Let’s Lighten the Load this Holiday Season
Let’s make a change!
In the past, I have felt like the holidays were a time of looming stress rather than a restful time to relax and enjoy my friends and family. It was a time where I felt like “I have to do it all.” A time where I felt disconnected from my partner or like I was “barking orders at him, regularly.” This led to more distance and fell flat of those joyful holiday moments we see in Hallmark movies. Holidays can be a time of true memory making or a whirlwind of hugs, handshakes, cookies and eggnog. Then, before we know it we are ringing in the new year feeling exhausted and out of touch from our partner. Here are some ways to safeguard your relationship over the next couple months so we can ring in the new year already off to a great start.
Listening for Understanding
Listening with the goal to understand instead of waiting for your own turn to talk is always helpful. This can work especially well during the holidays. This will help when the two of you need to decide on priorities of different events coming up, travel plans or even gift giving. When we make space to really understand what our partner is thinking and feeling we can make decisions where each of us feels heard and our expectations are more likely to be met.
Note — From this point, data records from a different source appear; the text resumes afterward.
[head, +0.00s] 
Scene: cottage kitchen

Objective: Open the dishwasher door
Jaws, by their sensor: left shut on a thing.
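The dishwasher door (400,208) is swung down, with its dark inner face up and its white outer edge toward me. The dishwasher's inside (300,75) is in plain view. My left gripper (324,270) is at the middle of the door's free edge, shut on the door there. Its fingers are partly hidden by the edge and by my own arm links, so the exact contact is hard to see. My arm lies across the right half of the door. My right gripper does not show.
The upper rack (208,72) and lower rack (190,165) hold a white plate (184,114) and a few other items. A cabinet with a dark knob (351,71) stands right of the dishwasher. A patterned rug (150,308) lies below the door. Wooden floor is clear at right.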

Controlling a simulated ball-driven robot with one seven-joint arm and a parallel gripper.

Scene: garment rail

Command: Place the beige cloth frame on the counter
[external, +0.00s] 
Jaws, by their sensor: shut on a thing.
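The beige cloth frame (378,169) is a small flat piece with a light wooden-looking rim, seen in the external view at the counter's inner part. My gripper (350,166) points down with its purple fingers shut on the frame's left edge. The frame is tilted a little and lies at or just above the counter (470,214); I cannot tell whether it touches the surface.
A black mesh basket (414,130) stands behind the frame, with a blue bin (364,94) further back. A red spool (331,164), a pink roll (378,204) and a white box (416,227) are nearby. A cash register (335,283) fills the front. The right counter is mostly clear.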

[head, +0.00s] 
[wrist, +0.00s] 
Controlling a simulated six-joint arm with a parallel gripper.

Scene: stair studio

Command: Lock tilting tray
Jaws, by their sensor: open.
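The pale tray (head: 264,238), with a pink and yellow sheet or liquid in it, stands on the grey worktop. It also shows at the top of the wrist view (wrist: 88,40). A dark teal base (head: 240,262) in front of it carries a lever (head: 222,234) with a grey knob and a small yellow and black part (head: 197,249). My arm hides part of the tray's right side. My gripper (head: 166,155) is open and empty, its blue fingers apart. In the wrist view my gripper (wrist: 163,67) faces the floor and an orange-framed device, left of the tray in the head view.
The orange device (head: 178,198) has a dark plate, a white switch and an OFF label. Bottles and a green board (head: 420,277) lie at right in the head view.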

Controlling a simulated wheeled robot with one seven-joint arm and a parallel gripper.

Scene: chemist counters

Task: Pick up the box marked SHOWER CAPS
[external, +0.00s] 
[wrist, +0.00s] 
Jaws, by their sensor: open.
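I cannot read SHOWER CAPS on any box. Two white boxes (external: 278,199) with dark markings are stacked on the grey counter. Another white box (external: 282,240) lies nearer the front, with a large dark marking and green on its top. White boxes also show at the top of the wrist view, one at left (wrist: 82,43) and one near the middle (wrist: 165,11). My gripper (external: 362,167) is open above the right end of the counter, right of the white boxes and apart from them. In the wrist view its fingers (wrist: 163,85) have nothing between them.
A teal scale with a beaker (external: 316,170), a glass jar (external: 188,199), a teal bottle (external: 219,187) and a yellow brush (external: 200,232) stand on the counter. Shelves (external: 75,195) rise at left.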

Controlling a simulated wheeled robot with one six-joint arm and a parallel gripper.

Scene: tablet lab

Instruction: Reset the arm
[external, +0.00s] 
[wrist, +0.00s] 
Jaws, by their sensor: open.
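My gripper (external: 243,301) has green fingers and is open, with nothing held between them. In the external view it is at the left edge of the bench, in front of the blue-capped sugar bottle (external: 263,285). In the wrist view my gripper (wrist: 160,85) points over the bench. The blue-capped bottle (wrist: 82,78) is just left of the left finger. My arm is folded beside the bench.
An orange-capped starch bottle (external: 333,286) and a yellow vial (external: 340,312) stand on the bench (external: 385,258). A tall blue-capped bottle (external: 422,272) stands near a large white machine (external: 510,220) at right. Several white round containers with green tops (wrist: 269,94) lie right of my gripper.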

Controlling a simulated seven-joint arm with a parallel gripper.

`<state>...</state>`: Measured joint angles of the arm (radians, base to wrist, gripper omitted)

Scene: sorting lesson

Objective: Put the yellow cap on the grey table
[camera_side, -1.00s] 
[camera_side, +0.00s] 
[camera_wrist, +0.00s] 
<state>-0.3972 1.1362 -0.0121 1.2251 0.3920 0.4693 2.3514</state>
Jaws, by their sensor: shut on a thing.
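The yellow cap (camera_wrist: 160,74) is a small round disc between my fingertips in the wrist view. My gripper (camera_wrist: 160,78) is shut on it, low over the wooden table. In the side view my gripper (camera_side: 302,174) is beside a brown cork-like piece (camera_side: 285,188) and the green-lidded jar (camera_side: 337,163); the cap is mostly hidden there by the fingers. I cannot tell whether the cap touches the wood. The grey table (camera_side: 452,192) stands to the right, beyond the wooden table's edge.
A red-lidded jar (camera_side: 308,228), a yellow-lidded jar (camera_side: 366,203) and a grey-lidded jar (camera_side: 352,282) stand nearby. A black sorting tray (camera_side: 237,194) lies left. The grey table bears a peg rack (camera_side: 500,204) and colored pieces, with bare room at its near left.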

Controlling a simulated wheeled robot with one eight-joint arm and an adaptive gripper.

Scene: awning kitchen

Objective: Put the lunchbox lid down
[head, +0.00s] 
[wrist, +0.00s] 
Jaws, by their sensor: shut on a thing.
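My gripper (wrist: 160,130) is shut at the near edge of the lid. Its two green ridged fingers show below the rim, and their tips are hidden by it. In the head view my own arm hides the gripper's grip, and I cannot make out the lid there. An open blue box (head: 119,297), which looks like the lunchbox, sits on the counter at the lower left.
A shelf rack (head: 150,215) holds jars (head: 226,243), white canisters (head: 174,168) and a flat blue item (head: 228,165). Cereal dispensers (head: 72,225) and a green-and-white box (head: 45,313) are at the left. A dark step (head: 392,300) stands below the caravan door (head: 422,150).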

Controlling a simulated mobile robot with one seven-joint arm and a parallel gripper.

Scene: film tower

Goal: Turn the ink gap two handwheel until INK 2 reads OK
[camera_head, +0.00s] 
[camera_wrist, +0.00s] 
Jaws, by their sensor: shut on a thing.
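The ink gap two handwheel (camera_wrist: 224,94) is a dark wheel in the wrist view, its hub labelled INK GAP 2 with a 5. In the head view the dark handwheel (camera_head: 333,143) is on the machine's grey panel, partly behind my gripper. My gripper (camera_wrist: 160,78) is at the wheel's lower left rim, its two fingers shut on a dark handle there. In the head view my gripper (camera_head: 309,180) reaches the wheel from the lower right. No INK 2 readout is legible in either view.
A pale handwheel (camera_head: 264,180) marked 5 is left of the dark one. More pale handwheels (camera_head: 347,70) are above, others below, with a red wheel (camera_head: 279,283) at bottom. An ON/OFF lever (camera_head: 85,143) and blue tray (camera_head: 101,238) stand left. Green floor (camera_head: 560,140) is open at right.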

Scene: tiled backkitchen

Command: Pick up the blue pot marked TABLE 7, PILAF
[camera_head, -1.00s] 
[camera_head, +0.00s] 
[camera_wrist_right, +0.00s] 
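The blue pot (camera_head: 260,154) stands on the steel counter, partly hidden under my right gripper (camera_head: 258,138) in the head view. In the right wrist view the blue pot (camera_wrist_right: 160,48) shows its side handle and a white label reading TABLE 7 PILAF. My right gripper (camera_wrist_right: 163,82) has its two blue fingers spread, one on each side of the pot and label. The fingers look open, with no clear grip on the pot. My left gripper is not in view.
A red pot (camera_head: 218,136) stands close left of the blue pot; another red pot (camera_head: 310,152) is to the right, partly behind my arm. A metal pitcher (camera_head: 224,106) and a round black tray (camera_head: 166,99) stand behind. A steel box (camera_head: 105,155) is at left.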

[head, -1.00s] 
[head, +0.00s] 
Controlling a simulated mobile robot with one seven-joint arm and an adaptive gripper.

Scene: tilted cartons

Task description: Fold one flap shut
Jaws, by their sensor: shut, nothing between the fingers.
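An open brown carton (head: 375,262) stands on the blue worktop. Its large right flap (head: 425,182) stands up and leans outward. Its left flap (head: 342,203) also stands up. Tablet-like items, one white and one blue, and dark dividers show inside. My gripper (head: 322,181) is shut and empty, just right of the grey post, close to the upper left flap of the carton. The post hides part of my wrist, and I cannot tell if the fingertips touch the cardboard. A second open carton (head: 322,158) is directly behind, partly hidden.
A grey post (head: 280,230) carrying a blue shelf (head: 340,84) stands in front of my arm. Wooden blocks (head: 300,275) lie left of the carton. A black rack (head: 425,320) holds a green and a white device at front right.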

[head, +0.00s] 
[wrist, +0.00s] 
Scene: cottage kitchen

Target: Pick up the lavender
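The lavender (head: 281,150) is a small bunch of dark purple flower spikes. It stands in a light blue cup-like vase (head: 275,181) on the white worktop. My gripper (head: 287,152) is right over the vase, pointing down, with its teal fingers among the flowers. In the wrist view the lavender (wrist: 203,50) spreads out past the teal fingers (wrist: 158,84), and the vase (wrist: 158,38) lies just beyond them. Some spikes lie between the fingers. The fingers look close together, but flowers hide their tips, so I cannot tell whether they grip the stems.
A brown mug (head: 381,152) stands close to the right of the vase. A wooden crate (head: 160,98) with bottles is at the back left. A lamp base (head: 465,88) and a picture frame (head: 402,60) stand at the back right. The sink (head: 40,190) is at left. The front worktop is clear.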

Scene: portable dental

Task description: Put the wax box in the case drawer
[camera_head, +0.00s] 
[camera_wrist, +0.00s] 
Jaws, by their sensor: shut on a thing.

Flexibility and Letting Go
This is a time of year when so many little things get added to our daily lives and schedules. Having flexibility around those can reduce our stress-load. We might not be able to do it all or get to everything that needs done but being able to choose what feels most important will free us up and give us the capacity to be more present where we are. Talking about this with our partner can also help us to be on the same page and maybe even free up some time to focus on each other.
Taking Things Personally
What is going on for me? What is going on for my partner? Taking a step back and considering what all we have on our plates can help us to not take things too personally. Personalizing what is going on with our partner can also be a dangerous route to take. If they arrive home and are feeling some sort of way, it might not have anything to do with us. Maybe my partner is feeling sad or overwhelmed or stressed. Instead of taking it on as my responsibility or perceiving it as “they are upset with me or our relationship,” I encourage you to get curious. See what is going on for them. Ask what they need and figure out how to be supportive in that. Remember, our partner’s mood is not our responsibility. We can be there to help them carry their load or lighten their mood but it’s theirs and we are responsible for ours. Avoid taking it personally so it doesn’t lead to further misunderstandings.
Share Feelings and Needs
What about when emotions rear their head during the holidays? It almost feels like “I don’t have time for this…” Taking a break to acknowledge when hard feelings come up for us can help give them space. Emotions remind us of our humanity and help us move forward with a better understanding of ourselves and what feels important. Sharing these moments with our loved one can be a place to feel supported, grow and share intimacy. Maybe not all of our loved ones will be around the dinner table this year and we want to give that some space. Maybe, we struggle with making the most of our time and wanting the memories to be just so….This is a time to step back, gain perspective and slow down to really enjoy those moments. Breathe in that sweet and sour smell of cinnamon and cranberries. Let if remind you of all the things you have to be grateful for right now. Sharing these small gratitudes will bring you closer with your partner.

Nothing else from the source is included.